____ Records provided

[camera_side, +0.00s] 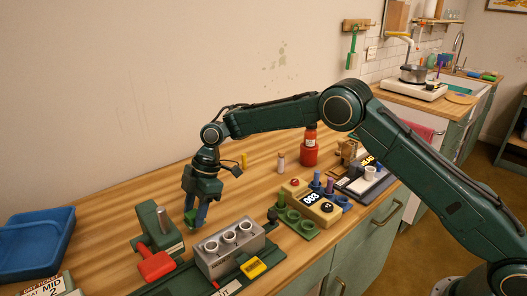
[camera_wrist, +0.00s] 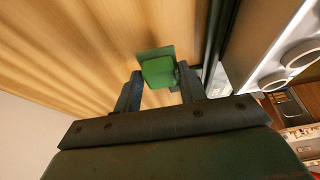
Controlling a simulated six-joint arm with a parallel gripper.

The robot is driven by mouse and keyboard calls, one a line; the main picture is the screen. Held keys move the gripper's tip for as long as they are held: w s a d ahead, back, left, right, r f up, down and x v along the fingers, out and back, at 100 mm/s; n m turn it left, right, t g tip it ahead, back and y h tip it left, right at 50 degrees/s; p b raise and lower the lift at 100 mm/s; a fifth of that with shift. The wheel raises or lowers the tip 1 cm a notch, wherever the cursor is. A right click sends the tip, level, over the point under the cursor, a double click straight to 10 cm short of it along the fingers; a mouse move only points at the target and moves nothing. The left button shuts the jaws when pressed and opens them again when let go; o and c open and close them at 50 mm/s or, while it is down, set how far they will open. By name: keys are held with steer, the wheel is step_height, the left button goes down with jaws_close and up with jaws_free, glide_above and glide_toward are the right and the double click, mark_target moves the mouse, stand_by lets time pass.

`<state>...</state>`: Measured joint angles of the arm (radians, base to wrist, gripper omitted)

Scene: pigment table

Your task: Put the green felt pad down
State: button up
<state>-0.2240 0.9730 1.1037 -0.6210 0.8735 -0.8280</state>
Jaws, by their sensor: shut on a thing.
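The green felt pad (camera_wrist: 157,67) is a small green block between the two fingers of my gripper (camera_wrist: 160,85) in the wrist view. My gripper is shut on it. In the side view my gripper (camera_side: 195,218) points down over the wooden table, with the pad (camera_side: 190,217) showing as a bit of green at the fingertips. Whether the pad touches the table top is hard to tell.
A green press-like stand (camera_side: 151,228) with a red handle (camera_side: 156,265) is left of my gripper. A grey block with several white-rimmed holes (camera_side: 229,257) is close at the right. A blue tray (camera_side: 36,243) lies far left. Bare wood (camera_side: 120,208) lies behind.

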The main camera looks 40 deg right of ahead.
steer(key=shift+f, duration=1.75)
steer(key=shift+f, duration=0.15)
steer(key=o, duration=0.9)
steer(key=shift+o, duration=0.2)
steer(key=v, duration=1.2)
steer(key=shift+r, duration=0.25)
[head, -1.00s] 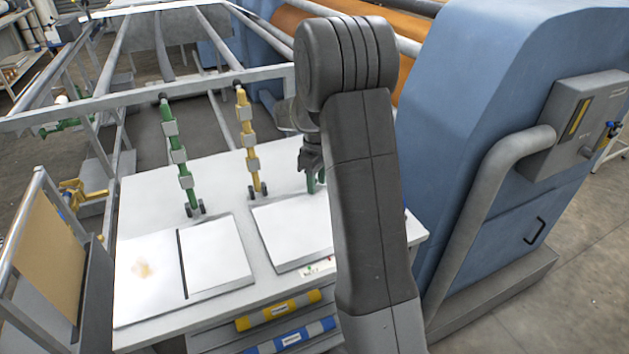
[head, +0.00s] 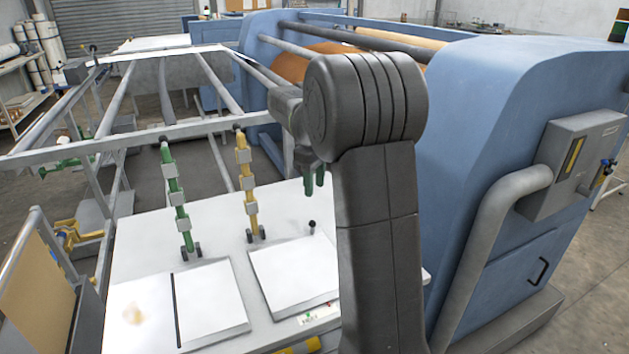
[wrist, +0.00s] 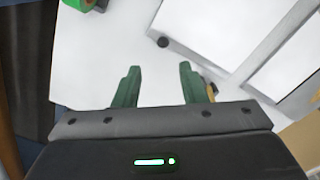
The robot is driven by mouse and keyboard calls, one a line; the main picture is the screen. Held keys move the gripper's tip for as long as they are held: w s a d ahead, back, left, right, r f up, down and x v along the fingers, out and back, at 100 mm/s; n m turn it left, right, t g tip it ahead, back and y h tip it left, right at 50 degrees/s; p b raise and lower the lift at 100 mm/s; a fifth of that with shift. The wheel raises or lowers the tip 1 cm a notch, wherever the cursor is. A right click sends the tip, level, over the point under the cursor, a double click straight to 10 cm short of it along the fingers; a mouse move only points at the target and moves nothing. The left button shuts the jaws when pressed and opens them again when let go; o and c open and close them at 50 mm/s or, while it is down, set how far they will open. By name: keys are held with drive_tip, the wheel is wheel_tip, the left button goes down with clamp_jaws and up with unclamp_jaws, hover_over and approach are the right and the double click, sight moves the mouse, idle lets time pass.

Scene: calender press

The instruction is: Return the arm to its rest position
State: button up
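My arm (head: 380,240) rises in front of the head camera, with its forearm folded over toward the white table. My gripper (head: 314,182) hangs above the table's far right part, its green fingers pointing down. In the wrist view my gripper (wrist: 158,85) has its two green fingers apart, with only the white table surface showing between them. It holds nothing. The arm's upper link hides part of the table's right side and of the press.
The white table (head: 125,235) bears pale panels (head: 208,300) and a small black knob (head: 312,226). Green (head: 177,200) and yellow (head: 246,185) segmented bars stand behind the panels. The blue press (head: 470,130) is close on the right. A metal frame (head: 130,142) lies beyond.

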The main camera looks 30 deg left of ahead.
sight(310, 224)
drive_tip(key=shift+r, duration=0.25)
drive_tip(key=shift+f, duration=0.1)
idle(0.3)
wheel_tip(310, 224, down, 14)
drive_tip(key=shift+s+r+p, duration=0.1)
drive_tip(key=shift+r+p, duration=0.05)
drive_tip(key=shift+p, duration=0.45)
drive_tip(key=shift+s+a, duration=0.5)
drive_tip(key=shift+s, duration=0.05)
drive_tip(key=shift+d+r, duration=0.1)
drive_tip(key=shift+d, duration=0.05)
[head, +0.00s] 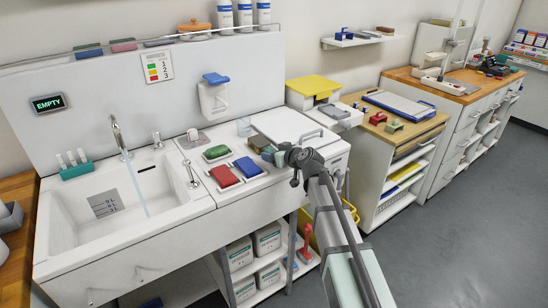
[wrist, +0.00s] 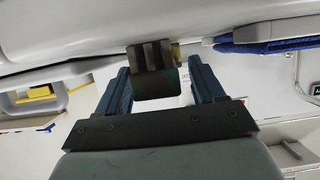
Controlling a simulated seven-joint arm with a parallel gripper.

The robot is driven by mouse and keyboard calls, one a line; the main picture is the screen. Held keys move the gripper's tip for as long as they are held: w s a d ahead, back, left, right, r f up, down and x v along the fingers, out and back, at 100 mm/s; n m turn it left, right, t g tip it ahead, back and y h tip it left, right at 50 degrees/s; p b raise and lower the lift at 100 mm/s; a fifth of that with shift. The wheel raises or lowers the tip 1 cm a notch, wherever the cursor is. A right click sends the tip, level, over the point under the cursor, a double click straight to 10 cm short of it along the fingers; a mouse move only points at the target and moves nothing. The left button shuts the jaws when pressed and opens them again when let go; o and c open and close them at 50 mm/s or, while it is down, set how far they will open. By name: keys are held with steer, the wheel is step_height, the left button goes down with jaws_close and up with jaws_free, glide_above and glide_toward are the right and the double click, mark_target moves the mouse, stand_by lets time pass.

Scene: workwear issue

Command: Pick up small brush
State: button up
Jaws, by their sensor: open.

________

The exercise: Only the lines from the one containing "Scene: calender press" through the one containing "The instruction is: Return" are to be extracted, exactly as they appear, with both ends included.

Result of this exercise:
Scene: calender press

The instruction is: Return the arm to its rest position

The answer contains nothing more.